The Challenge

A developer of space flight printed circuit board assemblies (PCBAs) which were Class IIIA products and had to meet NASA requirements, had a circuit packaging challenge. Class IIIA PCBAs must have designed feature sizes that meet defined manufacturing processes. The circuit density created power distribution challenges. The operating environment also created thermal challenges. Several layout firms had attempted to develop a packaging solution that solved the packaging challenges using smaller feature sizes. This compromised the Class IIIA manufacturability requirements.

The Process

The design team at San Diego PCB as IPC CID+ designers understand correct-by-construction parameters with Class IIIA requirements and immediately established a solution that meets manufacturing, performance and solved this dense layout.

The Solution

The team was able to design the PCBA layout in compliance with the Class IIIA manufacturability requirements. They guaranteed electrical integrity by ensuring an uninterrupted ground path to every signal and power rail. To aid in power integrity and enhance power delivery, a space-approved DuPont buried capacitance layer was added high in the stackup. This was verified by means of Hyperlynx simulation. The final product was approved and is working in space today.

RF Circuitry

The Challenge

A manufacturer of cellular RF-related products needed a layout team experienced with cellular RF products. There were both business and technical challenges. On the business side, there was a desire to keep products as low cost as possible and the prototype cycle was typically six weeks long. However, the technical challenges tend to drive up development costs so the company had initially selected an offshore layout firm.

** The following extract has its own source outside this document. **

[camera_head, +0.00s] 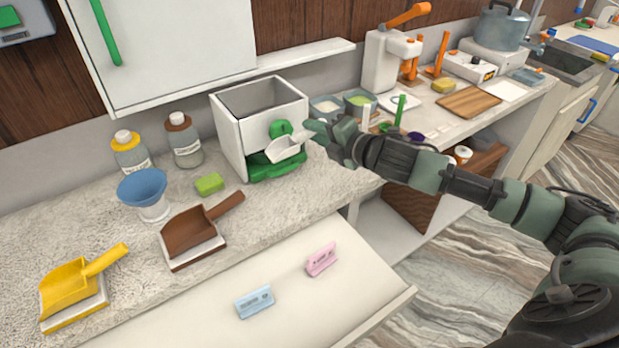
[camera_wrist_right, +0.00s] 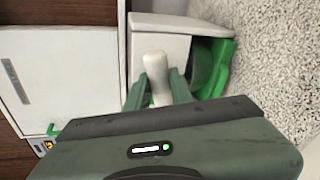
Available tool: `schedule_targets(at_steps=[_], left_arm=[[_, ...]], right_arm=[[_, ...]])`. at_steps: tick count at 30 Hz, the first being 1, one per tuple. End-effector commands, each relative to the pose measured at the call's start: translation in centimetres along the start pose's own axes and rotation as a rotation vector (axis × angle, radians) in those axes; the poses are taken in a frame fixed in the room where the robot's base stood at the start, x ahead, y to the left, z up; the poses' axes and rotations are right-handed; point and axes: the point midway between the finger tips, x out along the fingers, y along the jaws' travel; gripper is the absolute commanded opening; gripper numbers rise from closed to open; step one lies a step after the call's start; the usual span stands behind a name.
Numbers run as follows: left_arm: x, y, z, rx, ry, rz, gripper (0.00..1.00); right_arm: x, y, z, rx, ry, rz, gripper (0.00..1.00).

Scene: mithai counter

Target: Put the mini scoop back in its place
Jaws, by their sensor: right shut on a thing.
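My right gripper (camera_head: 309,134) is shut on the white handle of the mini scoop (camera_head: 284,148). I cannot tell whether the scoop touches the dispenser. In the right wrist view, the white handle (camera_wrist_right: 157,72) stands between the two green fingers (camera_wrist_right: 158,90); the bowl is not clear there. My left gripper is not in view.
A brown scoop (camera_head: 187,229) and a yellow scoop (camera_head: 68,287) rest on stands to the left. A green sponge (camera_head: 209,184), blue funnel (camera_head: 142,186) and two bottles stand nearby. An open drawer front (camera_head: 300,300) holds two labels. Tubs (camera_head: 358,101) stand right of the dispenser.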

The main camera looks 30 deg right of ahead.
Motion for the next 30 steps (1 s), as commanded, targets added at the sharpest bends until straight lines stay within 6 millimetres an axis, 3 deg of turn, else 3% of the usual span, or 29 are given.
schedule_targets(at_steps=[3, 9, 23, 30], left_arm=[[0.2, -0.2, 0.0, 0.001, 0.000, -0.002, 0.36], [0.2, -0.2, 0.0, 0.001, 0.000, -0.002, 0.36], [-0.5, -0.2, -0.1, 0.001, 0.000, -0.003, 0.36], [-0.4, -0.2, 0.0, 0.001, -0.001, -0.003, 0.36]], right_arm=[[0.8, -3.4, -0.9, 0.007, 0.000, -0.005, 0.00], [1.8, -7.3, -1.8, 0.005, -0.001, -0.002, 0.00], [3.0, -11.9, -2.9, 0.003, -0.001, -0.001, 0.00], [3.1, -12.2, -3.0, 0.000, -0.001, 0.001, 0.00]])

Every micron of metal in an RF circuit has the potential to enhance or degrade transmission lines in an RF circuit. Most of the printed circuit board assemblies (PCBAs) have high speed digital circuitry adjacent to RF circuitry, creating the need to carefully manage the relational aspects of these two distinct types of circuitry to ensure highest performance. An additional challenge that was exacerbated by the short prototype cycle is that cellular RF operates on many bandwidths with multiple frequencies. This element of nuance-control, makes it critical to work iteratively with the RF engineer. While working offshore was one-third the cost of an onshore solution, language issues and technical misunderstandings were making the layout process take three times as long.

The Process

San Diego PCB's team had experience with cellular RF and understood the need to become the hands of the engineer in terms of translating the functionality he/she is designing into a workable layout. San Diego PCB's understanding of electromagnetic interference (EMI) theory helped make that level of coordination possible.

The team changed the strategy from a serial design process to a concurrent engineering, gated development process that compartmentalized digital and RF elements to allow for a parallel development. The team also worked with the customer's manufacturer to ensure manufacturability considerations were incorporated in the layout process.

The Result

The customer established a long term relationship with San Diego PCB and as the teams established a close working relationship, the process became extremely efficient. Today, the team delivers layout in a third of time the offshore team took and is near the offshore team’s original projected cost.